Malaysian palm oil slides over 2 percent

19 Sep, 2018

Malaysian palm oil futures fell more than 2 percent on Tuesday evening to a one-month low on expectations of rising production. Futures were also under pressure due to the Chinese-US trade dispute and weakness in related edible oils, traders said. The benchmark palm oil contract for December delivery on the Bursa Malaysia Derivatives Exchange was down 2.2 percent at 2,198 ringgit ($530.79) a tonne at the end of the trading day. The contract touched 2,195 ringgit a tonne during the session, the lowest since Aug. 15.

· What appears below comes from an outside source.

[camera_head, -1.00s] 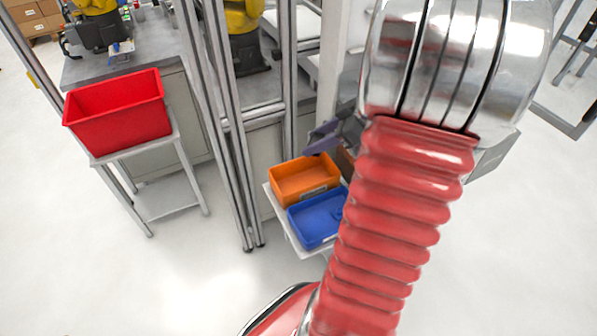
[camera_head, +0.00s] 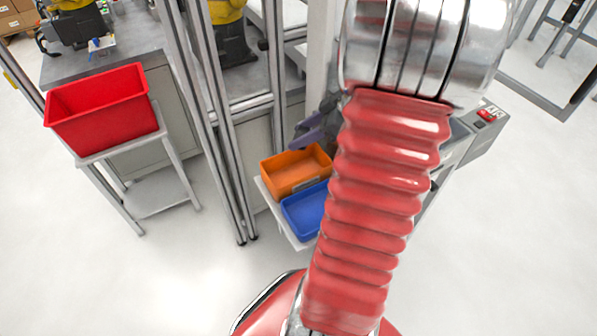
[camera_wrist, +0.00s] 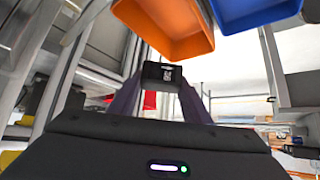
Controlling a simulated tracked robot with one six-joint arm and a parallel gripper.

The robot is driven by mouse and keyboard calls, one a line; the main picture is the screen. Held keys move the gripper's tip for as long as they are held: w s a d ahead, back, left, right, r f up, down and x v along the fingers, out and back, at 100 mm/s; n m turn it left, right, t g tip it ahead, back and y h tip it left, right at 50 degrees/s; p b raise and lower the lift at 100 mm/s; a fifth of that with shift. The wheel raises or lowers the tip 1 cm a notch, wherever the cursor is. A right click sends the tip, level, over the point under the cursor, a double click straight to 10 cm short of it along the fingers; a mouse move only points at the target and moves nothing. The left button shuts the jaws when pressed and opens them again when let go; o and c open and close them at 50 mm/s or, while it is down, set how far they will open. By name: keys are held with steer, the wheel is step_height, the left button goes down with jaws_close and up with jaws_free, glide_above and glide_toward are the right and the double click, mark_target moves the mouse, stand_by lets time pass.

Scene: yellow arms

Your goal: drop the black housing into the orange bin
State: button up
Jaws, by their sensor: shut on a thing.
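The black housing (camera_wrist: 161,72), a small dark block with a pale printed mark, is between the two purple fingertips of my gripper (camera_head: 308,133) in the wrist view. My gripper is shut on it. In the head view I cannot make out the housing; only part of the purple fingers shows beside my arm. The orange bin (camera_head: 290,176) stands on a low light shelf, just below and left of the fingers in that picture. It also shows at the top of the wrist view (camera_wrist: 165,38), apart from the housing.
A blue bin (camera_head: 303,211) sits against the orange bin, partly behind my arm. A red bin (camera_head: 100,108) stands on a small table at left. Metal frame posts (camera_head: 222,130) rise between them. Open pale floor lies in front and at right.

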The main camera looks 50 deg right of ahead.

Trading volumes stood at 75,361 lots of 25 tonnes each at noon. "Production seems to be coming in," said a Kuala Lumpur based futures trader, adding that the US-China trade row also weighed. US President Donald Trump imposed 10 percent tariffs on about $200 billion worth of Chinese imports and said that if China took retaliatory action against US farmers or industries, "we will immediately pursue phase three, which is tariffs on approximately $267 billion of additional imports."
China's commerce minister said US unilateralism and protectionism would hurt US and Chinese interests, and the global economy. Weakness in related oils on China's Dalian Commodity Exchange contributed to palm's weaker performance, said traders. Palm oil prices are impacted by movements of other edible oils, as they compete for a share in the global vegetable oils market.
The January soyabean oil contract on the Dalian Commodity Exchange dropped 0.5 percent, and the Dalian January palm oil contract was 1.6 percent lower. Meanwhile, the Chicago September soyabean oil contract fell 0.8 percent. Palm oil may fall to 2,197 ringgit as it has broken a support at 2,227 ringgit per tonne, said Wang Tao, a Reuters market analyst for commodities and energy technicals.